Long Fiction:
La via del male, 1896
Il tesoro, 1897
La giustizia, 1899
Il vecchio della montagna, 1900
Dopo il divorzio, 1902 (After the Divorce, 1905; republished as Naufraghi in porto, 1920)
Elias Portolu, 1903 (English translation, 1992)
Cenere, 1904 (Ashes, 1908)
Nostalgie, 1905
L’edera, 1906
L’ombra del passato, 1907
Il nostro padrone, 1910
Sino al confine, 1910
Nel deserto, 1911
Colombi e sparvieri, 1912
Canne al vento, 1913 (Reeds in the Wind, 1999)
Le colpe altrui, 1914
Marianna Sirca, 1915
L’incendio nell’ oliveto, 1918
La madre, 1920 (The Mother, 1923, 1974; also known as The Woman and the Priest, 1922)

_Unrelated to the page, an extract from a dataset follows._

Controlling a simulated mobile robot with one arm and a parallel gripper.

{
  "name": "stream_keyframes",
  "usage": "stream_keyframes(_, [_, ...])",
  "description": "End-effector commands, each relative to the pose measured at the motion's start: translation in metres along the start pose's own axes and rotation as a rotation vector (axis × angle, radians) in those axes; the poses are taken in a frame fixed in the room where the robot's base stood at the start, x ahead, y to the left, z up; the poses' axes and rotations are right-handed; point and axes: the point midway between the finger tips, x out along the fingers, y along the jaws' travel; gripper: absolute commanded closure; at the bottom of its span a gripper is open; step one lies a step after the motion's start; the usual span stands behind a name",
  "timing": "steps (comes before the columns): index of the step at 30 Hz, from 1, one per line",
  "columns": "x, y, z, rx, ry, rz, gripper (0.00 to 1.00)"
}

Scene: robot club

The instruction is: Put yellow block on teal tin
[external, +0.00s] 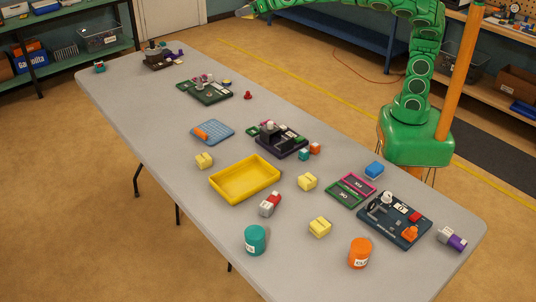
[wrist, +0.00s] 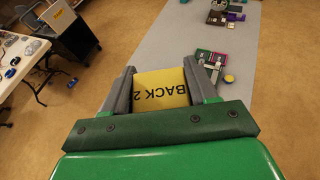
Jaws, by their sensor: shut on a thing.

Il segreto dell’uomo solitario, 1921
Il Dio dei viventi, 1922
La danza della collana, 1924
La fuga in Egitto, 1925
Annalena Bilsini, 1927
Il vecchio e i fanciulli, 1928
Il paese del vento, 1931
L’argine, 1934
La chiesa della solitudine, 1936
Cosima, 1937 (English translation, 1988)
Romanzi e novelle, 1941-1969 (5 volumes)
Opere scelte, 1964
Romanzi e novelle, 1971 (the 5 1941-1969 volumes reprinted together)
Short Fiction:
Amori moderni, 1907
Chiaroscuro, 1912
Il fanciullo nascosto, 1915
Il ritorno del figlio, La bambina rubata, 1919
Il flauto nel bosco, 1923
Il sigillo d’amore, 1926
La casa del poeta, 1930
La vigna sul mare, 1932
Sole d’estate, 1933
Il cedro del Libano, 1939
Chiaroscuro, and Other Stories, 1994
Grazia Deledda (day-LEHD-dah) was born on September 27, 1871, in the primitive Sardinian village of Nuoro, which she utilized as the background for most of her fiction. In that backward community, she was forced largely to educate herself, and she found her amusement, even as a child, in reading and writing. Her first published article appeared in a fashion magazine; before long, she was contributing successfully to Sardinian literary and political papers and journals. Knowing no other environment than her island, she began to write stories about its people and their setting. Her first major publication of fiction appeared in La tribuna, published in Rome. Before she was twenty-five, she had published three novels, all dealing with Sardinian life, and a study of traditions in her native village.
Until the late twentieth century, very few of Deledda’s many novels had been translated into English. As a result, she remained relatively unknown in the United States and Great Britain, although she was widely read on the Continent. She was a shy and retiring, even timid woman, but fame came to her unsolicited when in 1926 she was elected to the Italian Academy and in the same year was awarded the Nobel Prize in Literature. She was the second woman to receive that award.
In 1900, at the age of twenty-nine, Deledda married an Italian named Palmiro Madesani, a civil employee of the Italian war ministry, and then left Sardinia. She and her husband took up residence in Rome, where they lived, except for short intervals, until the novelist’s death on August 15, 1936. Although famous, Deledda devoted herself to her home and her family. In addition to her considerable output of fiction–more than forty books–she wrote two plays and collaborated on a third, all successfully produced in Rome.
In her earlier writings, Deledda tended toward a sentimental picture of Sardinian life, but in her later novels she turned to moving tragedies of human experience. In Elias Portolu, she presented a convict who, though in love with his sister-in-law, refused to marry the woman even after she had become a widow. Ashes tells the story of a tragic relationship between a woman and her illegitimate child, with the son eventually driving his mother to suicide. L’edera (the ivy) presented an equally tragic theme in the relationship between a man and a woman servant who murdered for his sake and then found expiation in marriage to her master. In what is considered by many her greatest novel, The Mother, first translated into English as The Woman and the Priest, Deledda portrayed the shame of a mother who realized the dream of seeing her son become a priest and then had to watch him fail by falling victim to sin and lust. Her autobiographical novel Cosima was published the year after her death.